_Exercise aim_. Give the listing again exactly, omitting its images.
★ ★ ★ ★ ★ ★ ★
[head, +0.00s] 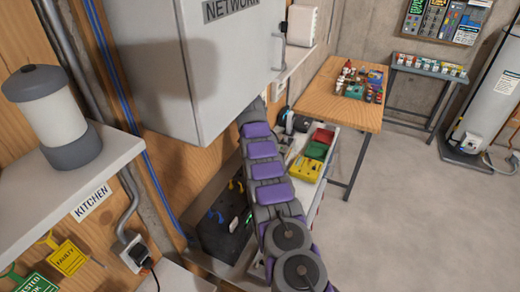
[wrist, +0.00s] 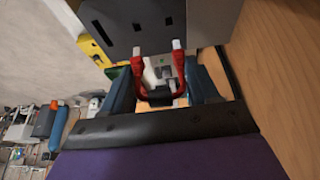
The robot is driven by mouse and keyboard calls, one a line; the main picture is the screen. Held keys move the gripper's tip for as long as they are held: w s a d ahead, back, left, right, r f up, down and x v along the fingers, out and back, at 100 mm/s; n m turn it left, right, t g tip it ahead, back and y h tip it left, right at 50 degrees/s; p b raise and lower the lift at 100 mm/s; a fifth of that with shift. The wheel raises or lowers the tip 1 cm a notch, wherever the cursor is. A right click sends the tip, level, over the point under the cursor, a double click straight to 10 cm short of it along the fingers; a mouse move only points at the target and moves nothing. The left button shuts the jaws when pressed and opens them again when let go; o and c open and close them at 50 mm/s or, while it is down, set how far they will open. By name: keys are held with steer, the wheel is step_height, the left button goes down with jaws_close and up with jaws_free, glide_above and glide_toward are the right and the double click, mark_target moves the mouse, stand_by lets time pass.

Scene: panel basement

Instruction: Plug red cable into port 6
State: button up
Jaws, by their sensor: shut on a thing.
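In the wrist view my gripper (wrist: 162,82) has its two dark blue-grey fingers on either side of a red cable (wrist: 138,72) and is shut on it. The cable bends in a U, with a pale plug end at the top of each side. Both ends point up toward the underside of a grey box (wrist: 135,25). I cannot tell whether either end touches it. Port 6 and port numbers cannot be made out. In the head view my arm reaches to below the grey NETWORK cabinet (head: 190,60), and the gripper and cable cannot be made out there.
A dark box with blue and yellow cable pieces (head: 218,222) is left of my arm. Red, green and yellow bins (head: 305,168) are to its right. A wooden table (head: 335,88) with small items stands behind. A KITCHEN shelf (head: 112,150) is near left. The floor (head: 430,220) at right is clear.

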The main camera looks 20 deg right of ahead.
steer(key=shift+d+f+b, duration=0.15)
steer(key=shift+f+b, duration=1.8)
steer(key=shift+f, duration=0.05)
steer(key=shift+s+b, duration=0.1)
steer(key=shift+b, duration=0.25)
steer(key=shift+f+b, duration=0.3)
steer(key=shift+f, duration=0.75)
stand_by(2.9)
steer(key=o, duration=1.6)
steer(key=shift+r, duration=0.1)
★ ★ ★ ★ ★ ★ ★
_Answer to this problem_.
[head, +0.00s] 
[wrist, +0.00s] 
The robot is driven by mouse and keyboard calls, one a line; the main picture is the screen. Held keys move the gripper's tip for as long as they are held: w s a d ahead, back, left, right, r f up, down and x v along the fingers, out and back, at 100 mm/s; n m turn it left, right, t g tip it ahead, back and y h tip it left, right at 50 degrees/s; p b raise and lower the lift at 100 mm/s; a fifth of that with shift. The wheel raises or lowers the tip 1 cm a notch, wherever the cursor is. A right click sends the tip, level, over the point under the cursor, a double click straight to 10 cm short of it along the fingers; a mouse move only points at the target and moves nothing. The left button shuts the jaws when pressed and opens them again when let go; o and c open and close them at 50 mm/s or, while it is down, set how far they will open. By name: keys are held with steer, the wheel is step_height, the left button goes down with jaws_close and up with jaws_free, glide_above and glide_toward are the right and the double click, mark_target moves the mouse, stand_by lets time pass.

Scene: panel basement

Instruction: Plug red cable into port 6
State: button up
Jaws, by their sensor: shut on a thing.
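In the wrist view my gripper (wrist: 162,82) has its two dark blue-grey fingers on either side of a red cable (wrist: 138,72) and is shut on it. The cable bends in a U, with a pale plug end at the top of each side. Both ends point up toward the underside of a grey box (wrist: 135,25). I cannot tell whether either end touches it. Port 6 and port numbers cannot be made out. In the head view my arm reaches to below the grey NETWORK cabinet (head: 190,60), and the gripper and cable cannot be made out there.
A dark box with blue and yellow cable pieces (head: 218,222) is left of my arm. Red, green and yellow bins (head: 305,168) are to its right. A wooden table (head: 335,88) with small items stands behind. A KITCHEN shelf (head: 112,150) is near left. The floor (head: 430,220) at right is clear.

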The main camera looks 20 deg right of ahead.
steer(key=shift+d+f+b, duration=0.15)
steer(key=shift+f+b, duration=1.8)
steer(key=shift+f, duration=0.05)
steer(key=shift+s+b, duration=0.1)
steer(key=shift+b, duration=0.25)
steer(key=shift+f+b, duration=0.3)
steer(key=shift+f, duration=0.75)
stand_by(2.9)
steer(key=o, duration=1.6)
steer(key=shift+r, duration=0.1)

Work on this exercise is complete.